Jerry and Bernice Ash of Sam Ash Music: A Family Music Business Tribute
Two generations of family reflect on their 55 years of working side-by-side, 72 years of marriage, and Bernice’s role in making “More Cowbell” possible.
With Fred and Dinah Gretsch celebrating a combined 100 years of experience in the music industry in 2022, the 139-year-old Gretsch Company honors another long-time, multi-generational family business with this tribute to Jerry and Bernice Ash of Sam Ash Music: “Family Owned and Operated Since 1924.”
The Ash and Gretsch families have been close friends for many years and through multiple generations. To honor the late Bernice Ash, Fred and Dinah suggested starting the Bernice Ash Memorial Scholarship Fund in 2021 at NAMM’s Believe in Music virtual gathering and offered a donation of $50,000 to start the Award. The annual award provides students and up-and-coming industry leaders with funds to support tuition, training, and professional development opportunities. Winners also participate in a one-year mentorship program through the NAMM Young Professionals group.
It’s rare that a retail store–especially a music store–can survive nearly 100 years. And it’s equally rare that a family-owned business can last through three generations of family members. Some estimate only 13% of businesses survive.
Amazingly, Sam Ash Music continues to beat these longshot odds. In fact, the largest family-owned music store chain is currently run by three members of Generation 3 as well as five members of Generation 4 (with a fifth generation being groomed to take the reins in 20 years or so).

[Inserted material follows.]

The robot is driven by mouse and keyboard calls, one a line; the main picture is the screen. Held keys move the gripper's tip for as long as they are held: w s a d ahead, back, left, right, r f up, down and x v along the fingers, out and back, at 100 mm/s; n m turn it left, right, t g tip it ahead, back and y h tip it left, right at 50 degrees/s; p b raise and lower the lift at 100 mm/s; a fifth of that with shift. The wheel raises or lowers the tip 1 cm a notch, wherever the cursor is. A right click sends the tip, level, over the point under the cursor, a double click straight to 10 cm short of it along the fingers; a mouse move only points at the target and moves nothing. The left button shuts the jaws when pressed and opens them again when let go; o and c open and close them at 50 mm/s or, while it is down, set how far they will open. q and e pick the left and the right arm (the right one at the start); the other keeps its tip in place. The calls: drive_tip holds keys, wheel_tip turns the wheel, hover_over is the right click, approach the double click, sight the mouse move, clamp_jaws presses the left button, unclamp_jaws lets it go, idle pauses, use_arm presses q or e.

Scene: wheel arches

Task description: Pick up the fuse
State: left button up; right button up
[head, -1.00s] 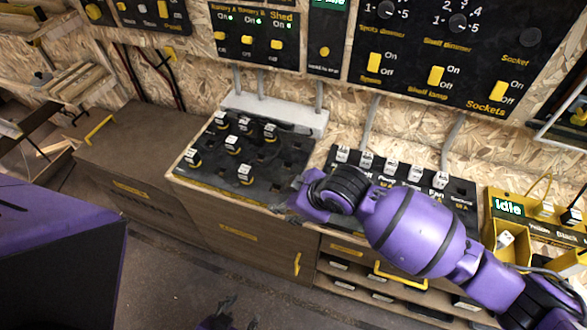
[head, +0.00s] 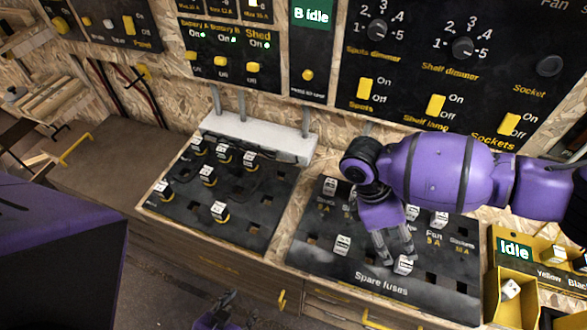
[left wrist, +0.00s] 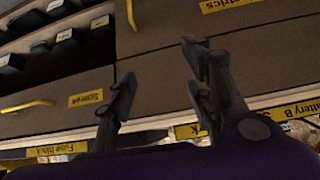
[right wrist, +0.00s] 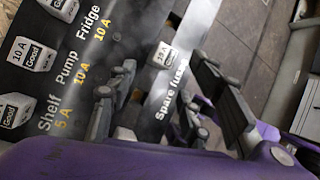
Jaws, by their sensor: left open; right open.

Like Gretsch Company founder, Friedrich Gretsch, a young Sam Ash emigrated to America from Europe to make a better life for himself and, along with his wife, Rose, opened a small music store in Brooklyn. (Rose even sold her engagement ring to help finance the store.) And also like the Gretsch Company, it was the second generation of family leadership that led the growth of the company to unprecedented heights, going from one small Brooklyn location to today’s 44 locations in 16 states.
And some of that store growth can be credited to the Gretsch family. In a 2007 NAMM Oral History interview, Jerry and Bernice shared that in 1964, then Gretsch President Fred Gretsch, Jr. drove Jerry and brother Paul around in his car (it was the first car they had ridden in with leather seats) and showed them areas he thought would make good locations for their next store. The Ashes settled on the Huntington area and Sam Ash Music opened its third store in 1964.
Sam and Rose Ash’s two sons, Paul and Jerry, along with Jerry’s wife, Bernice, were the three visionaries who grew the business by following the business ideals established by Sam and Rose Ash: being honest, fair, respectful, only selling what is good and something you believe in, and working every day to develop long friendships with customers and suppliers.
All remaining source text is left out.